Luce D’Eramo è stata non solo un’amica, ma – svela nel libro – ha ispirato il suo modo di raccontare la scienza.
«Mi ha aiutato a comunicare le cose di scienza. Voleva sempre che le spiegassi il mio lavoro. A gennaio uscirà la riedizione di Partiranno, con una mia introduzione. Questo romanzo di fantascienza, che racconta l’arrivo degli alieni sulla Terra, è importante per me, perché ci dà una visione di noi stessi e ci permette di guardaci dall’esterno: è quindi fondamentale per elaborare una coscienza ecologica. Luce D’Eramo mi aveva chiesto di risolvere diversi problemi narrativi e io ho fatto da consulente scientifico per lei. Voleva che fosse tutto scientificamente corretto. Altrimenti l’effetto non sarebbe stato realistico».
Nel suo libro, invece, si percepisce un fascinoso «effetto ordine»: tutto, vita privata, professionale e pubblica, scorre armoniosamente. È un caso che lei, da studioso della complessità, cerchi sempre l’ordine nel caos della natura?
«Non lo so, in realtà. Da fuori si vede molto meglio che da dentro. E, se lei lo vede così, io sono molto contento. Ma non voglio sbilanciarmi».
A proposito, lei svela di essere in pace con sé stesso e di essere «contento»: è un termine che non si sente spesso.
«Effettivamente… questo è l’aggettivo preciso. Ci abbiano pensato per un po’».
Dal Bosone di Higgs ai modelli per i cambiamenti climatici: le sue ricerche sono – spiega – frutto di «passione e impegno»: dove la porteranno le prossime indagini?
«Sto provando a concentrarmi. Il Nobel è una distrazione. Ho curiosità vecchie non soddisfatte e curiosità nuove».
Per esempio?
«Voglio capire l’Intelligenza Artificiale. Come mai funziona, anche se non c’è una teoria chiara. Oggi il “deep learning” è un po’ come le ricette da cucina: metti 15 strati di neuroni lì e altri sette là e, poi, vedi che cosa succede».
Torniamo alla Teoria della Complessità, per la quale è noto anche a chi studioso non è: lei sostiene che negarla è l’essenza della tirannia. In che senso?

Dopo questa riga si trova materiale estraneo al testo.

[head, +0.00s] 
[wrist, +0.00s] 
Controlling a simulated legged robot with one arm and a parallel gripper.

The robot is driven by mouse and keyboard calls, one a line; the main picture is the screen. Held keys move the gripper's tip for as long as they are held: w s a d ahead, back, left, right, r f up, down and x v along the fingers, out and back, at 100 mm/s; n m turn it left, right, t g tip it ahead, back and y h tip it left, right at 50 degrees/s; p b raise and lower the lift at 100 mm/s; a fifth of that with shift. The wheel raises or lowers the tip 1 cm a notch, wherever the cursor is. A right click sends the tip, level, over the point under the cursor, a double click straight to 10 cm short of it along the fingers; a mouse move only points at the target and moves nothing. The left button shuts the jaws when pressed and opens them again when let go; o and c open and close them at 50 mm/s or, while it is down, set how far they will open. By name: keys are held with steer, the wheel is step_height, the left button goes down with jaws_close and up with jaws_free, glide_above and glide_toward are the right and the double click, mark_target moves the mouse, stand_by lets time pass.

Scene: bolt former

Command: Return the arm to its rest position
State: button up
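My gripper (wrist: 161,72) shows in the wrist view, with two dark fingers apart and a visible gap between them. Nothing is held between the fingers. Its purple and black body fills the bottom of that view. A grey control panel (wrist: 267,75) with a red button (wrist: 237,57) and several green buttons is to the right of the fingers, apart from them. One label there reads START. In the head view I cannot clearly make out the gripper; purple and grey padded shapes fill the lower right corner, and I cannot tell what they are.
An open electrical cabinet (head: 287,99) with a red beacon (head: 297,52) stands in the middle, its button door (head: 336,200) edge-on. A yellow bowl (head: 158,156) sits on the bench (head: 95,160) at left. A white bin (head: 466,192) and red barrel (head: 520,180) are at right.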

«Viviamo in società complesse ed esiste una struttura di bilanciamento di leggi e di poteri che impedisce a una maggioranza momentanea di stravolgere le cose. Negare questo equilibrio significa negare la complessità stessa e, quindi, cadere nella tirannia: è una frase attribuita allo storico Burckardt, anche se nessuno è davvero sicuro quando e dove l’abbia pronunciata».